Um 18:30 Uhr fuhr der Zug dann weiter und mir wurde klar, dass mein Plan gegen 19:30 zu Hause zu sein um dann noch gemütlich beim Penny einkaufen zu gehen, für´n Arsch war. Der Penny hat zwar bis 22:00 Uhr geöffnet, aber das war völlig unrealistisch. Der Zug fuhr dann ohne größere Probleme bis nach Köln-Deutz, wo ich gegen 22:30 Uhr angekommen bin. "Jetzt habe ich es fast geschafft", habe ich mir gedacht und ging zum Gleis wo die S-Bahnen abfuhren. Aber da fuhr keine S-Bahn. Zumindest nicht nach Troisdorf. Das war jetzt allerdings kein akutes Problem sondern diese Maßnahmen waren bereits bekanntgegeben worden - aber das war an mir vorbeigegangen. Die S-Bahn wird ja hier in einem riesigen Projekt weiter ausgebaut und das passiert an den Wochenenden - auch hier war ein Schienenersatzverkehr (mein persönliches Wort des Jahres) eingerichtet. Der befand sich weit außerhalb des Bahnhofes in Deutz, aber der galt gestern Abend anscheinend nicht für Troisdorf. Ich habe keinen Bus ausfindig machen können, der nach Troisdorf fuhr. Jetzt war ich endgültig entnervt, bin zurück zum Deutzer Bahnhof und in ein Taxi gestiegen. Teuerer Spaß, aber ich hatte die Schnauze vol. Ich darf gar nicht an die armen Menschen denken, die noch viel weiter fahren mussten (der Endhalt der ICEs war München).

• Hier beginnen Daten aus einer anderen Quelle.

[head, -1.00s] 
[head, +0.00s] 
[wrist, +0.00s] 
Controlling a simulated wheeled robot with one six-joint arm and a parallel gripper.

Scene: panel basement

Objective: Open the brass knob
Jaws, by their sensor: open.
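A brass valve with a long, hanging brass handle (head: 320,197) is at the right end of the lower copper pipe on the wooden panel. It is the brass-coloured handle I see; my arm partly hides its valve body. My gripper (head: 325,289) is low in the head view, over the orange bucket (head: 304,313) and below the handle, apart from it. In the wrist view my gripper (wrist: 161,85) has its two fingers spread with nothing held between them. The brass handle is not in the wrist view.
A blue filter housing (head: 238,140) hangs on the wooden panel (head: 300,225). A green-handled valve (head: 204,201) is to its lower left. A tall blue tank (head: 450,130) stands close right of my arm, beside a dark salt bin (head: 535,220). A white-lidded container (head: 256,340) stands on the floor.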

Ich kann also über Flixtrain heute gar nichts schreiben. Mein Ticket dort konnte ich ja gar nicht in Anspruch nehmen. Stattdessen musste ich statt der 15,-EUR (die ich übrigens bei FlixTrain” direkt per App erstattet bekommen habe), ein DB Ticket zum propagierten "Supersparpreis" (!) von 98,- EUR kaufen. Überhaupt lässt sich das nur mit Sarkasmus ertragen. Als ich im Bord-Bistro des ICE abends als verspätetes “Mittagessen” eine Cola und ein Twix gekauft habe (zusammen 8,50 EUR), weil es nichts anderes mehr gab, da habe ich das für alle laut hörbar mit dem Satz “Och, das iss ja mal ein Schnäppchen” kommentiert. Ich versuche natürlich, das Geld teilweise erstattet zu bekommen. Also für das Bahnticket. Die Cola und das Twix waren natürlich ihr Geld wert :-)

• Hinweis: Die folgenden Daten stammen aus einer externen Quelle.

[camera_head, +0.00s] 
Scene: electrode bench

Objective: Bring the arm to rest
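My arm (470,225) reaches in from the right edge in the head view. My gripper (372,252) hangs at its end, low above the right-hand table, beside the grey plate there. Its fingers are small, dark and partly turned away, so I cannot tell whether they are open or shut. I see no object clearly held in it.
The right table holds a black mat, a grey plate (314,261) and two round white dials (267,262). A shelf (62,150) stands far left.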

Ärgerlich ist nicht, dass solche Probleme entstehen - da kann man glaube ich oft nichts machen. Wenn so ein Stellwerk defekt ist und die DB von einem Moment auf den anderen den Strom von so vielen Menschen koordinieren muss, ist das sich er kein Alltagsgeschäft, wo man Routine erwarten könnte. Da kann man durchaus mit Verständnis reagieren - Ärgerlich ist nur die Tatsache, dass selbst die Leute von der DB vor Ort überhaupt keine Ahnung hatten, was Sache war. Allein die Rumrennerei in Hamburg auf dem Bahnhof, weil keiner das exakte Gleis nennen konnte, war haarsträubend. Diese Situation hat sich ja auch in den Stellungnahmen der Bahn gestern gezeigt. Man kenne die Ursache des Problems nicht, arbeite aber mit Hochdruck an einer Lösung ... wie soll das denn gehen? Leider wird der gestrige Tag vermutlich wieder unter dem üblichen DB-Chaos verbucht werden und die Nachrichten von gestern, interessieren dann nicht mehr. Der Alltag hat einen wieder und man denkt erst wieder über dieses Chaos nach, wenn die nächste Reise ansteht. Die DB kann auch anders. Als ich vor einigen Jahren mal am Tag nach einer Sturmflut und am Vortag wetterbedingt gestopptem Bahnverkehr in ganz Schleswig-Holstein, nach Hause gefahren war, da waren spontan die Regionalzüge aufgestockt und in Hamburg ein Ersatz ICE bereit gestellt worden. Das hatte super funktioniert - aber vielleicht war das die Ausnahme von der Regel?

Naja, ich bin jetzt nach dem Urlaub erstmal wieder urlaubsreif :-)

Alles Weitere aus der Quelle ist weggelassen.